The known and written history of Ponca, like the known and written history of life, starts with fossils. When EW Marland arrived in 1920 he remade Ponca in Fordian form, creating a beautiful town with widespread services for his loyal employees. All stories and names start from Conoco. The preConoco strata vanished without a trace.
Barnes was obviously ambitious and tenacious. His furniture business in Michigan went sour in the Panic of 1892, so he decided to go west and start a city. (Not the usual transfer of skills!) In '92 the Cherokee Strip was under Army control, like all of the Plains before permanent settlement was allowed. Railroads were already established, so exploring was possible and permitted. Barnes wandered for a while, checked out the Enid area, then noticed a good spring at the foot of Dixie Hill, presently 13th and South.
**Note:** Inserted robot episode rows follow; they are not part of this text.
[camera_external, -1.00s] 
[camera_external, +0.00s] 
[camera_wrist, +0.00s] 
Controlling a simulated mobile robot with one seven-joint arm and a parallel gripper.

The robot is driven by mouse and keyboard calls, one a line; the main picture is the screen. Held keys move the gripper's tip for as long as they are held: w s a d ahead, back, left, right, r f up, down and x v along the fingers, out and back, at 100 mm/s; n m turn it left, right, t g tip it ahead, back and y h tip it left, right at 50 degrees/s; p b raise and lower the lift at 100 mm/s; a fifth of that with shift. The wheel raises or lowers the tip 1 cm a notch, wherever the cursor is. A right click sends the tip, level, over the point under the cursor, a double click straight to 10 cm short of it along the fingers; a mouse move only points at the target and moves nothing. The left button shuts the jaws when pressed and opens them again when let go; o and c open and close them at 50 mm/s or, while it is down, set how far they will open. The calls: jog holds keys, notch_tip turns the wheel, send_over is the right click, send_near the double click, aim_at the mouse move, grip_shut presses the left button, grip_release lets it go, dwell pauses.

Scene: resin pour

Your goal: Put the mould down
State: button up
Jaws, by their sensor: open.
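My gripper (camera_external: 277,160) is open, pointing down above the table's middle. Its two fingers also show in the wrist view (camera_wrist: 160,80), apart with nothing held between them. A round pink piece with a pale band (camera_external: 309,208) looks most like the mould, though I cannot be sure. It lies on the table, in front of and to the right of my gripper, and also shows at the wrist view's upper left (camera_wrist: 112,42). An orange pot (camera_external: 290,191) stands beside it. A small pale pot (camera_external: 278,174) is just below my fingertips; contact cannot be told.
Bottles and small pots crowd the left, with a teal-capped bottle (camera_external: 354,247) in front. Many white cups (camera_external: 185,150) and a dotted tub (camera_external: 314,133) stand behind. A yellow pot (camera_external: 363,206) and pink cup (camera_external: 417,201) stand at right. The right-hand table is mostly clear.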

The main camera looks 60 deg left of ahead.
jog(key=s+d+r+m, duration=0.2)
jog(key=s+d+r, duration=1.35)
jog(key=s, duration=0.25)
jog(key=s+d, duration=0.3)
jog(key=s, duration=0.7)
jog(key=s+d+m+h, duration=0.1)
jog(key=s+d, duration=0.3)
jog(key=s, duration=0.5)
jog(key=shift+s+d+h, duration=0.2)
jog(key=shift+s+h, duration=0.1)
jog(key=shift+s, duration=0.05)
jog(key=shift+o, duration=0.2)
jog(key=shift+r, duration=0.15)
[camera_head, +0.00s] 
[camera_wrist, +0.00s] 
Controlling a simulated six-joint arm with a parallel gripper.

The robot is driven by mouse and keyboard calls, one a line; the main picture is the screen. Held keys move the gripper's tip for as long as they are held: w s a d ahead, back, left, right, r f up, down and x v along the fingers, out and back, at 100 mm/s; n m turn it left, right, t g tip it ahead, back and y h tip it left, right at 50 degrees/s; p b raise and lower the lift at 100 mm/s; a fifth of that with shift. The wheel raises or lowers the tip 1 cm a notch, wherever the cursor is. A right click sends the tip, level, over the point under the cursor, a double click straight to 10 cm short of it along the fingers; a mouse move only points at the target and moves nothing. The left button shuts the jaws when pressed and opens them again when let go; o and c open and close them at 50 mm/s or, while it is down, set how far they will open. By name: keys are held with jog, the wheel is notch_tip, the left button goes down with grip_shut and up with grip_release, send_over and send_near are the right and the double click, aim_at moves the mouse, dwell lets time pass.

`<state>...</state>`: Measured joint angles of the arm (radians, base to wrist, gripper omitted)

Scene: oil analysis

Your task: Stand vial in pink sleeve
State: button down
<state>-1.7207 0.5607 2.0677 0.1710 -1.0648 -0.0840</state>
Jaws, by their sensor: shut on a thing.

A railroad stop was not too far away, and a ford or ferry crossed the Ark right there. He went back East and gathered money. When the Run happened in Sept '93, he was on the border along with thousands of others, but unlike the others he knew exactly where he was going and what he would do when he got there.
Surprise 2:
The Army BURNED THE WHOLE FUCKING PLACE DOWN. Carrying on the noble tradition of Sherman, practicing for the next time they needed to wipe out a whole nation full of Deplorables.
How did they burn the whole Strip without burning any of Kansas? How did they keep the fire away from the previously settled and owned parts of Okla? If they could control prairie fires with such precision before bulldozers and helicopters, why can't we do it now? Unanswered.
This is NOT part of the Strip story as usually written and told.